One of the most clever ways around all this, at least in a storytelling aspect, is the way The Witcher series refuses to reveal the consequences of your choices until somewhere down the road, often hours later. Players can’t simply reload to see how things could have gone differently, unless they’re willing to replay hours of game. It also refuses to let you save during combat, which is a valid restriction in any game but sometimes pretty annoying, especially when you’re not even looking to get into combat. It prevents tapping the quicksave button every time you land a good hit, but also forces repetition of harder battles from the very start.

In rare cases, games actually design difficulty levels around the ability to save. The only games that do this off the top of my head are the first two Max Payne games as well as the earlier Hitman titles. While this does make the game more difficult, and really makes the player think about whether it’s a good time to save or not, more than likely they’ll just end too afraid to save and end up dying and replaying huge chunks they shouldn’t have to. Good in theory, but it creates a weird difficulty curve and overall paranoia that maybe you’ll need those saves later, similar to how so many players refuse to use their best items just in case they need them.

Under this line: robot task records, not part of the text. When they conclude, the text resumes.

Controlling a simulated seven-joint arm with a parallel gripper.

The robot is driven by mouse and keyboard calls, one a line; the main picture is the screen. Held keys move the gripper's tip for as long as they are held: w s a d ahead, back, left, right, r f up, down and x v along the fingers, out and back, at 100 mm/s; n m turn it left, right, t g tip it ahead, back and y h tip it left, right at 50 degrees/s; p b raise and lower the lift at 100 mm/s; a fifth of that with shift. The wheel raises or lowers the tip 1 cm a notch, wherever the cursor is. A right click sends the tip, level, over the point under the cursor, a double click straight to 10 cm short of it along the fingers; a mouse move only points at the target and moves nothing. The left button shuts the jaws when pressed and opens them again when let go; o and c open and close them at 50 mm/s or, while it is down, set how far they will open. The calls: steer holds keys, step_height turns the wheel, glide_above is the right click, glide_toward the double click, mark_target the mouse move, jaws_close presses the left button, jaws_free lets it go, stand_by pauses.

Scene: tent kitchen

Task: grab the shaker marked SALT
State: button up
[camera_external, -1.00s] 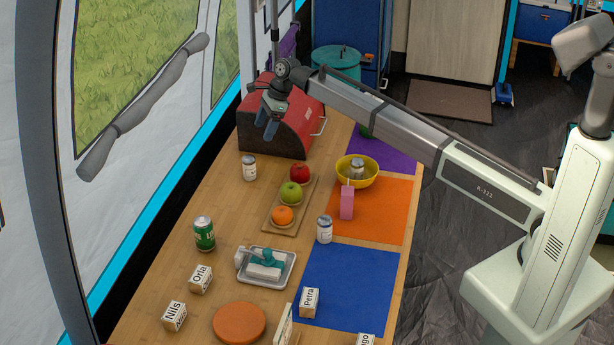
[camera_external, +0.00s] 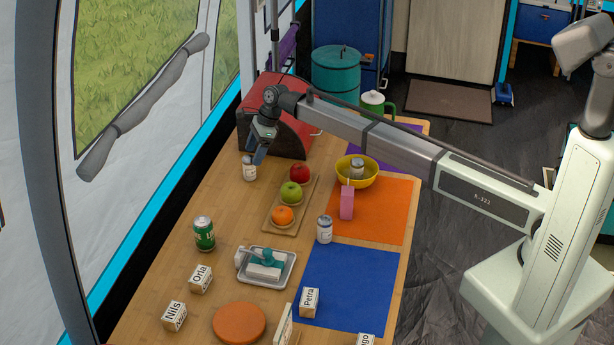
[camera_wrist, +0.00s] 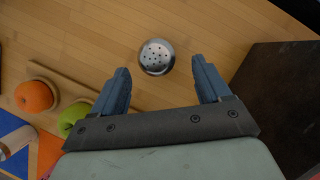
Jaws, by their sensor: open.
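A small shaker (camera_external: 249,173) with a pale body stands upright on the table at the left, in front of the red box; its marking is too small to read. My gripper (camera_external: 255,156) is just above it, open and empty, fingers pointing down. In the wrist view, the shaker's round metal top with holes (camera_wrist: 156,57) lies ahead of the gap between the open fingers (camera_wrist: 162,80). Another shaker (camera_external: 324,229) stands by the blue mat, and a third (camera_external: 357,168) is in the yellow bowl (camera_external: 343,181); their markings are also unreadable.
The red box (camera_external: 285,130) stands close behind my gripper; its dark side fills the wrist view's right. A wooden tray (camera_external: 302,205) with a red apple, green apple and orange is to the shaker's right. Table left of the shaker is clear.

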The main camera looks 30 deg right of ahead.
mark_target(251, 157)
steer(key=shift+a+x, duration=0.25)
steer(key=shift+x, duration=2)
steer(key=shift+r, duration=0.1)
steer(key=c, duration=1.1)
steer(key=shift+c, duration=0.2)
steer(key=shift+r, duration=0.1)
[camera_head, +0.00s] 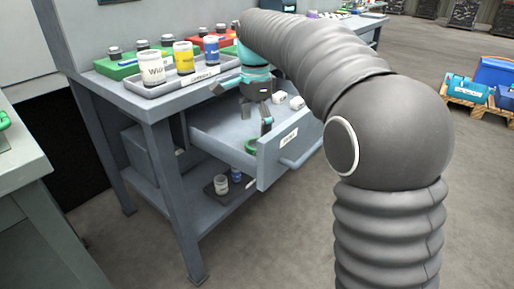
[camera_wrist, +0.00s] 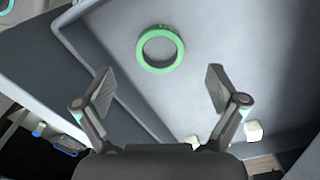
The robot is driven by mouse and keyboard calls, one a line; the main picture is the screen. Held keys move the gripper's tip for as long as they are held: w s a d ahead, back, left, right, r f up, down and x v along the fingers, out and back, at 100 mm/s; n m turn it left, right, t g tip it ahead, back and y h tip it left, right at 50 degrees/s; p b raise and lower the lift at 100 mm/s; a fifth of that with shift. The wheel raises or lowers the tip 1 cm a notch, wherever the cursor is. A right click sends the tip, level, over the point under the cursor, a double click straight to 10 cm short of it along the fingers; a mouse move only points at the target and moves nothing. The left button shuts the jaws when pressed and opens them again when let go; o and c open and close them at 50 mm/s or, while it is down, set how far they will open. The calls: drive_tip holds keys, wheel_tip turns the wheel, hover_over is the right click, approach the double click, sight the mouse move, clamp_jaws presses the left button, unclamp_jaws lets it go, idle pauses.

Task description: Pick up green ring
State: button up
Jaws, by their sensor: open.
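The green ring (camera_head: 250,146) lies flat inside the open drawer (camera_head: 213,135), near the drawer's front panel; my gripper partly hides it in the head view. In the wrist view the whole ring (camera_wrist: 141,50) shows on the grey drawer floor, above the gap between my fingers. My gripper (camera_head: 256,117) is over the drawer, pointing down. In the wrist view my gripper (camera_wrist: 160,90) is open and empty, its two fingers wide apart. The ring is not between the fingertips in that view and appears untouched.
Small white blocks (camera_head: 297,102) lie in the drawer. On the bench above stand a tray (camera_head: 178,85) with labelled cans, including a white can (camera_head: 151,68). A dark tray (camera_head: 217,190) with cups is on the lower shelf. The drawer's walls surround the ring.

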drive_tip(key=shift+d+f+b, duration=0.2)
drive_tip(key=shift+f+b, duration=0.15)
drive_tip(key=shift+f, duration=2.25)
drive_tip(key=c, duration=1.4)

Really, all of this comes from the fact that, given the ability to infinitely save and load at any moment, players will abuse the shit out of that ability no matter how it ruins their experience. Any sort of system imposed to limit saves is simply born from that irresponsibility. Sure, you can try to avoid saving all the time. You can tell yourself you’ll only do it when you really need it. You can control this habit, man. But ugh, that snake-spider thing hits so hard, you just need one quicksave in the middle of the fight. Oh, nice, you manage to hit it three times and dodge away. You’re never going to do that well against it ever again. Just one more quicksave. Only God can judge, the great final boss in the sky that he is.

Soon, before we know it, we ponder uppercutting our bosses just to see what happens, or mentally grope for the quickload button every time our suave flirting comes out as a whimpering sputter. We spiral towards a disturbing, dark world in which all sense of consequence is eradicated. Violent crime runs rampant, committed at random by those merely curious to see it. Wars break out as militaries go rogue, testing their weapons on whoever’s nearby, just to see. The bombs fall, dropped at the whims of bored leaders. Among the ashes, the survivors cry to their gods. “Save us!” they say. But there’s only one save file for humanity. And it has been overwritten.

Or maybe this is just something to keep in mind more closely, in a gaming era of weird, erratic difficulty curves and artificial challenges. My money’s still on the nuclear holocaust.